Schattenblick →INFOPOOL →POLITIK → AUSLAND

EUROPA/764: Spanisch-baskischer Konflikt - neue Friedensinitiative (Euskal Herriaren Lagunak)


Euskal Herriaren Lagunak - Freundinnen und Freunde des Baskenlands

Spanisch-baskischer Konflikt:
neue Friedensinitiative der baskischen Unabhängigkeitsbewegung / internationale Unterstützung

14. November 2009


Die baskische abertzale Linke veröffentlichte am vergangenen Samstag eine neue Initiative für eine demokratische und friedliche Lösung des Konfliktes zwischen dem spanischen und dem französischen Staat auf der einen und dem Baskenland auf der anderen Seite. Das Dokument "ERSTER SCHRITT FÜR EINE DEMOKRATISCHE LÖSUNG DES BASKISCHEN KONFLIKTS - PRINZIPIEN DER BASKISCHEN ABERTZALEN LINKEN" wurde am vergangenen Samstag zeitgleich in Venedig und im baskischen Altsasu der Öffentlichkeit vorgestellt.

Sieben Punkte erklären den Willen zu einem umfassenden
Demokratisierungsprozess:

Der auf friedlichem und demokratischem Weg ausgedrückte Wille der Bevölkerung ist der einzige Bezugspunkt für eine demokratische Lösung ... Die baskische abertzale Linke verpflichtet sich dazu, so wie es auch die anderen Akteure tun sollten, in jeder Etappe des Prozesses die von den baskischen Bürgerinnen und Bürgern frei, friedlich und demokratisch getroffenen Entscheidungen anzuerkennen ... Wir bleiben dem Friedensvorschlag von Anoeta verpflichtet. Ihm zufolge sollten alle politische Kräfte des Baskenlandes unter gleichen Voraussetzungen in einen Dialogprozess treten, um einen demokratischen Mechanismus zu vereinbaren, mit dem die Bürgerinnen und Bürger frei über ihre Zukunft entscheiden können. Dieser Prozess sollte auf den Prinzipien beruhen, die der US-Senator Mitchell für den irischen Konflikt ausgearbeitet und vorgelegt hat.

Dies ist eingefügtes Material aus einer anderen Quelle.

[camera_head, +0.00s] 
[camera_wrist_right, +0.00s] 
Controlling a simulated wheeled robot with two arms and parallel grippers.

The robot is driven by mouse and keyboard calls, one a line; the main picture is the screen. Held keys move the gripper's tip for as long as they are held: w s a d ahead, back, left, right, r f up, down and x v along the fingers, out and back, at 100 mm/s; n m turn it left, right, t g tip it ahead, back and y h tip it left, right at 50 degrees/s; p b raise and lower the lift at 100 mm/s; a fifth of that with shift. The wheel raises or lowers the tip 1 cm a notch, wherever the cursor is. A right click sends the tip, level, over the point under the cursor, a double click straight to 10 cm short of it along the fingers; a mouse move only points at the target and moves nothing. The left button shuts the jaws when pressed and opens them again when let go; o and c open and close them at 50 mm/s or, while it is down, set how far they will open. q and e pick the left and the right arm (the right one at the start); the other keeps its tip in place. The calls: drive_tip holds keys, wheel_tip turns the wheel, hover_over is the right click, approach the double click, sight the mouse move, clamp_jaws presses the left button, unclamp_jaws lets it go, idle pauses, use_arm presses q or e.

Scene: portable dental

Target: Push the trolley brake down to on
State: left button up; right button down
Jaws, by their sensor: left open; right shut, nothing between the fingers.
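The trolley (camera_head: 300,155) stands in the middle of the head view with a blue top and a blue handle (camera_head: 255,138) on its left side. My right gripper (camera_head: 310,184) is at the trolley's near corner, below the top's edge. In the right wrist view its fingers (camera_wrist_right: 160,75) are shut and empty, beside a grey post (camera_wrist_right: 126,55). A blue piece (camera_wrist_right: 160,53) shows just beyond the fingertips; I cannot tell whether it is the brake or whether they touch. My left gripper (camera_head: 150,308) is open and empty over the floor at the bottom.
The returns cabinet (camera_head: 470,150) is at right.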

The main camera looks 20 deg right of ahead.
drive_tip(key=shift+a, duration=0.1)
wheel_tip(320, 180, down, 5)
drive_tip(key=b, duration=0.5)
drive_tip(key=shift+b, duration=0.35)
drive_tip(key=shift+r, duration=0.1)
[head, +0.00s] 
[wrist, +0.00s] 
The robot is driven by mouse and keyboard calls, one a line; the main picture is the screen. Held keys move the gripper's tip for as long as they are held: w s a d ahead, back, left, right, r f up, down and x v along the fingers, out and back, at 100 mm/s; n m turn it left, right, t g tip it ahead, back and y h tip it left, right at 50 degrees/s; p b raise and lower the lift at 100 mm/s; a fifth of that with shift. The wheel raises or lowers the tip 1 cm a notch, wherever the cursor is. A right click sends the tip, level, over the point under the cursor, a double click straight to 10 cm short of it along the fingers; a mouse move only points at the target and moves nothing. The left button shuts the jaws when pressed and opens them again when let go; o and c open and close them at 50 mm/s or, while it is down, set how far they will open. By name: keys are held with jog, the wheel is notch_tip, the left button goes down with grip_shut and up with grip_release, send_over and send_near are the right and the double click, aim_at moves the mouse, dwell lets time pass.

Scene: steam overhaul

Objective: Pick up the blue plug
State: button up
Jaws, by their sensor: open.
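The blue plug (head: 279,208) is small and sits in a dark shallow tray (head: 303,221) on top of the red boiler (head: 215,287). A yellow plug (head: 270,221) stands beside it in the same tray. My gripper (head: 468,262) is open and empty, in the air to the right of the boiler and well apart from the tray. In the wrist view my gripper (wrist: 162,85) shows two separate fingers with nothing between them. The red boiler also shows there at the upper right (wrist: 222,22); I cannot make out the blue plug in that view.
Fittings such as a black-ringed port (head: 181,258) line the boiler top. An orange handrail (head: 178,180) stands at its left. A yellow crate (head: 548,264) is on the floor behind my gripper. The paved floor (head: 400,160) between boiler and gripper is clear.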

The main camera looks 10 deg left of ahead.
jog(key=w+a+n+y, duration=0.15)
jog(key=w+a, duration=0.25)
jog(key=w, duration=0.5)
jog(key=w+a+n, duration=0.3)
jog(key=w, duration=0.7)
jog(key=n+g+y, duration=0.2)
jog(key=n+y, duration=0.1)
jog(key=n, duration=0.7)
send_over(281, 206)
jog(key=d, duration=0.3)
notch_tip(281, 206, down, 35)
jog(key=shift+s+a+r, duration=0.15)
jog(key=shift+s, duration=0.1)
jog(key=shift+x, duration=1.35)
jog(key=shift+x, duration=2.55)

Die Friedensinitiative ist ein unilateraler Schritt, der inhaltlich bereits zu Beginn weitergehender ist als alle bisherigen Prozesse der Konfliktlösung. Insbesondere die explizite Anerkennung der so genannten Mitchell-Prinzipien der Gewaltfreiheit, die im irischen Prozess die Grundlage für die Verhandlungen zum Friedensabkommen bildeten, soll die festgefahrende Diskussion um die Gewaltfrage aufbrechen und klare, international bereits anerkannte Prinzipien für alle Konfliktparteien festlegen. Der südafrikanische Anwalt Brian Currin, der international als Berater in politischen Konflikten bekannt ist, hat die Erstellung des Dokuments begleitet und ist von der Tragweite der Initiative und der Aufrichtigkeit der baskischen Linken überzeugt.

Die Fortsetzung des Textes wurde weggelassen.